Task objective
Provide an exact copy of the data, excluding the images.

Dataset extract
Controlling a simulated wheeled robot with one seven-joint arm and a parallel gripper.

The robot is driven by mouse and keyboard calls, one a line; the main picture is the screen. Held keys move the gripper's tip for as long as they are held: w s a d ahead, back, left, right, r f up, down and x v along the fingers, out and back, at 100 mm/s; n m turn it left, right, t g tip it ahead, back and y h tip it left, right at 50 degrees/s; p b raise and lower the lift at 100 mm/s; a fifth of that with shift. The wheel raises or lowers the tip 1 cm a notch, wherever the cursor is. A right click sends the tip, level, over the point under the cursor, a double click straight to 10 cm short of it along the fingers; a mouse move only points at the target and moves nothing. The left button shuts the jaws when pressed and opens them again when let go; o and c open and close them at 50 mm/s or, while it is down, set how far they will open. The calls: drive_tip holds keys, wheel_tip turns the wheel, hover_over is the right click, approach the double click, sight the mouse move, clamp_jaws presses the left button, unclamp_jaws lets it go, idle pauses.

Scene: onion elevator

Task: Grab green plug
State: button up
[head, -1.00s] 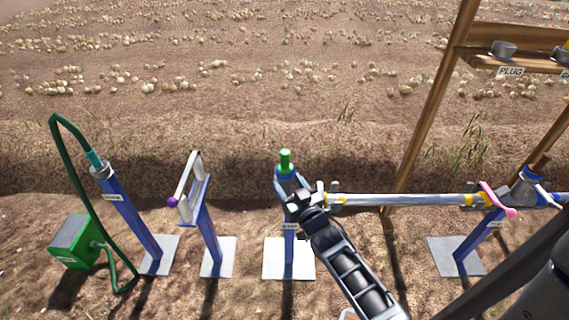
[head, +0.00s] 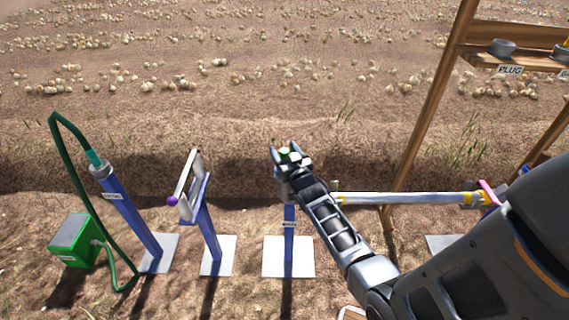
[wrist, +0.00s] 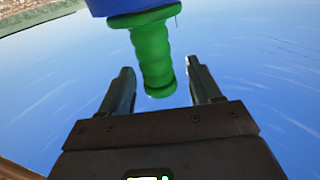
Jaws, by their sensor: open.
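The green plug (head: 285,153) stands on top of the middle blue post (head: 289,245), mostly hidden behind my gripper (head: 291,158) in the head view. In the wrist view the ridged green plug (wrist: 152,58) juts from a wide green collar under the blue post top (wrist: 110,5). My gripper (wrist: 160,72) is open, with one finger on each side of the plug's free end. A gap shows between the plug and each finger, so they look apart.
A silver pipe (head: 410,198) runs right from near the middle post. Two other posts (head: 127,212) (head: 204,222) and a green box (head: 76,241) with a hose stand at left. A wooden frame with a PLUG-labelled shelf (head: 510,69) is at right.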

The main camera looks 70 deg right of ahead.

Right answer
Controlling a simulated wheeled robot with one seven-joint arm and a parallel gripper.

The robot is driven by mouse and keyboard calls, one a line; the main picture is the screen. Held keys move the gripper's tip for as long as they are held: w s a d ahead, back, left, right, r f up, down and x v along the fingers, out and back, at 100 mm/s; n m turn it left, right, t g tip it ahead, back and y h tip it left, right at 50 degrees/s; p b raise and lower the lift at 100 mm/s; a fifth of that with shift. The wheel raises or lowers the tip 1 cm a notch, wherever the cursor is. A right click sends the tip, level, over the point under the cursor, a double click straight to 10 cm short of it along the fingers; a mouse move only points at the target and moves nothing. The left button shuts the jaws when pressed and opens them again when let go; o and c open and close them at 50 mm/s or, while it is down, set how far they will open. The calls: drive_tip holds keys, wheel_tip turns the wheel, hover_over is the right click, approach the double click, sight the mouse move, clamp_jaws presses the left button, unclamp_jaws lets it go, idle pauses.

Scene: onion elevator

Task: Grab green plug
State: button up
[head, -1.00s] 
[head, +0.00s] 
[wrist, +0.00s] 
Jaws, by their sensor: open.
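The green plug (head: 285,153) stands on top of the middle blue post (head: 289,245), mostly hidden behind my gripper (head: 291,158) in the head view. In the wrist view the ridged green plug (wrist: 152,58) juts from a wide green collar under the blue post top (wrist: 110,5). My gripper (wrist: 160,72) is open, with one finger on each side of the plug's free end. A gap shows between the plug and each finger, so they look apart.
A silver pipe (head: 410,198) runs right from near the middle post. Two other posts (head: 127,212) (head: 204,222) and a green box (head: 76,241) with a hose stand at left. A wooden frame with a PLUG-labelled shelf (head: 510,69) is at right.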

The main camera looks 70 deg right of ahead.

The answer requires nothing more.